#### Provided material ####

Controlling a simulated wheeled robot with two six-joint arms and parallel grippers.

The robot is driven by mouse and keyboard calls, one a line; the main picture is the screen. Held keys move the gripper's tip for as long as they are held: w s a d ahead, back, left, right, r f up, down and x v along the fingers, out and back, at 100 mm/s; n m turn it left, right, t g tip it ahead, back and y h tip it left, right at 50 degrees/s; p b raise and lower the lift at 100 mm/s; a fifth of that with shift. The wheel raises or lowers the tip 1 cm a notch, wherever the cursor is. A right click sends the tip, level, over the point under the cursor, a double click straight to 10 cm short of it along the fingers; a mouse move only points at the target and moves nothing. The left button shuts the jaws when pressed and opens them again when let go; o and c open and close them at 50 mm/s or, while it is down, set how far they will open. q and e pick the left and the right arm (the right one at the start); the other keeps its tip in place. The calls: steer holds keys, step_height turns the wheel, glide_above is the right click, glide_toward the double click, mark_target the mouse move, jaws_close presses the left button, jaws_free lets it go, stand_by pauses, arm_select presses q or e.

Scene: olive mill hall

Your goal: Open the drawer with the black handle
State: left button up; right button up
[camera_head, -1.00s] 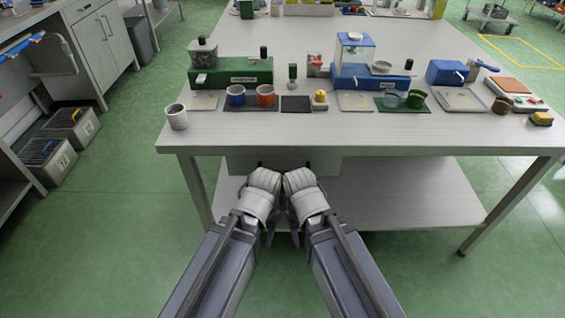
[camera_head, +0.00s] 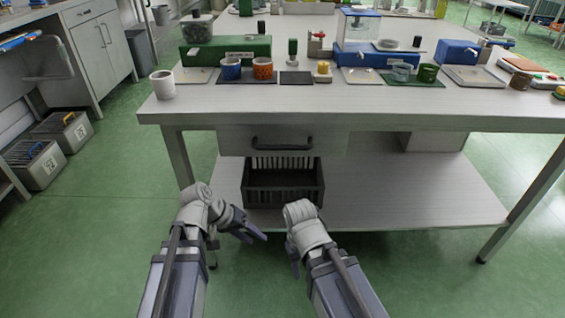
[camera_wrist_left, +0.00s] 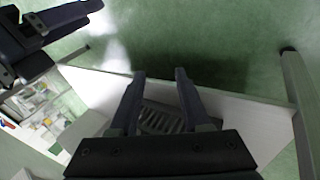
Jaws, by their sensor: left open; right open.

####

Written task
Excluding pictures, copy exactly the lines from the line containing "The robot is" through the last line of the data, inclusive.

The result
The robot is driven by mouse and keyboard calls, one a line; the main picture is the screen. Held keys move the gripper's tip for as long as they are held: w s a d ahead, back, left, right, r f up, down and x v along the fingers, out and back, at 100 mm/s; n m turn it left, right, t g tip it ahead, back and y h tip it left, right at 50 degrees/s; p b raise and lower the lift at 100 mm/s; a fifth of that with shift. The wheel raises or lowers the tip 1 cm a notch, wherever the cursor is. A right click sends the tip, level, over the point under the cursor, a double click straight to 10 cm short of it along the fingers; a mouse move only points at the target and moves nothing. The left button shuts the jaws when pressed and opens them again when let go; o and c open and close them at 50 mm/s or, while it is down, set how far they will open. q and e pick the left and the right arm (the right one at the start); the other keeps its tip in place. The calls: steer holds keys, step_height turns the wheel, glide_above is the right click, glide_toward the double click, mark_target the mouse move, jaws_close presses the left button, jaws_free lets it go, stand_by pauses, arm_select presses q or e.

Scene: olive mill hall

Your goal: Open the drawer with the black handle
State: left button up; right button up
[camera_head, -1.00s] 
[camera_head, +0.00s] 
[camera_wrist_left, +0.00s] 
Jaws, by their sensor: left open; right open.

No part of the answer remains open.